The Government, Military and Veterans Affairs Committee heard testimony March 17 on three proposals for nonpartisan election of county officials.
LB183, introduced by Venango Sen. Dan Hughes, would allow counties with a population of fewer than 15,000 residents to adopt a nonpartisan primary ballot for election of county officers.
If a county adopted the change, the general election ballot would list the top two vote-getters from the primary – regardless of party affiliation – on a partisan ballot. The change to a nonpartisan primary would require voter approval and could be initiated by the county board or by petition. The question of moving to nonpartisan ballots could not be put to voters more than once every three years.
Hughes said changing to a nonpartisan ballot could increase voter participation in rural counties by allowing all registered voters to participate in the primary election. He offered an example from a county in his legislative district in which all four candidates for sheriff belonged to the same party.
“Very frequently, county offices in low population counties are generally decided in the primary,” Hughes said. “This is due to the partisan nature of the balloting that only allows one person from either party to advance to the general election in most races.”
J.D. Schluntz, a Harlan County supervisor, testified in support of the bill, saying many nonpartisan voters feel left out of the current primary system. LB183 would enable county residents to decide whether to switch to a nonpartisan system in order to increase voter participation, he said.
“This bill leaves it up to the voters to choose which method they prefer,” Schluntz said. “I would think that probably the voters have a better idea of what is going on out in the counties than [members of] the Legislature.”
LB139, introduced by Bellevue Sen. Sue Crawford, would allow for nonpartisan election of county officers in both the primary and general election in any Nebraska county. The bill would allow the change to be initiated by a county board or by voters and the question could not be put to voters more than once every three years.
Crawford said that one-third of Nebraska voters do not have a party affiliation but are interested in politics and eager to participate. Nonpartisan elections work well for the Legislature, she said, and opening up county elections to the same process would benefit the state.

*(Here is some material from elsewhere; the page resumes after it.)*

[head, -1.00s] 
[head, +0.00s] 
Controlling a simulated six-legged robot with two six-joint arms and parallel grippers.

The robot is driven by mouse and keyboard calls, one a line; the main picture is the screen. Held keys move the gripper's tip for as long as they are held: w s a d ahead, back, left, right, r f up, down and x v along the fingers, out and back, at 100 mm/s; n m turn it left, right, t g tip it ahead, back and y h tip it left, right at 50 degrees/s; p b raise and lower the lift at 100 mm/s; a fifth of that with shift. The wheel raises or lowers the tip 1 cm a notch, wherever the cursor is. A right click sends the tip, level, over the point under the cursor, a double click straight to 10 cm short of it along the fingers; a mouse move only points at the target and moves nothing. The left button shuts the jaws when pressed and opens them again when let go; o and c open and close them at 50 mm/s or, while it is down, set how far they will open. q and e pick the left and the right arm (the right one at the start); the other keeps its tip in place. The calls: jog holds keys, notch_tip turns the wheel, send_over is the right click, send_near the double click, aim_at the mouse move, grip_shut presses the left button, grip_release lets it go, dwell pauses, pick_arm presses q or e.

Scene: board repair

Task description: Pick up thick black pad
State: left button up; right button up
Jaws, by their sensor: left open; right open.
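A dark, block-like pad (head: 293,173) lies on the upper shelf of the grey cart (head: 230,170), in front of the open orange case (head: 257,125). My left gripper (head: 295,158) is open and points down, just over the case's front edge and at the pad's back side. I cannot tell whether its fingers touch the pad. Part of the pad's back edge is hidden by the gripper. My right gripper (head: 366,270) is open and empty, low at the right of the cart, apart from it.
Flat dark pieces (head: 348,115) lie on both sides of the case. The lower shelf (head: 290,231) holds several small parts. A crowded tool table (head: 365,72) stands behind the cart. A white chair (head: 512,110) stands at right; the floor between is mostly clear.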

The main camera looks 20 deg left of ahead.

“This bill is about two fundamental Nebraska principles: local control and the value of nonpartisan governance,” she said, noting that not all counties may wish to participate, but those that do could learn from the experience of early adopters of the new system.
In contrast, LB111, introduced by Lincoln Sen. Matt Hansen, would require all 93 counties in Nebraska to move to nonpartisan election of county officials.
Bri McLarty Huppert, representing Nebraskans for Civic Reform, testified in support of both LB139 and LB111, saying either proposal could encourage greater nonpartisan voter participation across the state. Nebraska’s partially closed primary system can be confusing for nonpartisan voters and election workers, she said.
“Expanding nonpartisan elections to the county level would, we believe, be one of the ways that we could provide greater visibility that nonpartisans can participate in the primary elections,” McLarty Huppert said.
Nathan Leach of Nonpartisan Nebraska also supported LB111, saying that candidates should run on issues and not party affiliation. In addition, he said, partisan ballots essentially are publicly-funded advertisements for political parties, which are private organizations.
Beth Bazyn Ferrell of the Nebraska Association of County Officials testified in opposition to all three bills. Among the organization’s concerns is the singling out of county officials for nonpartisan election when many other offices in Nebraska are elected on partisan ballots, she said.
The committee took no immediate action on any of the bills.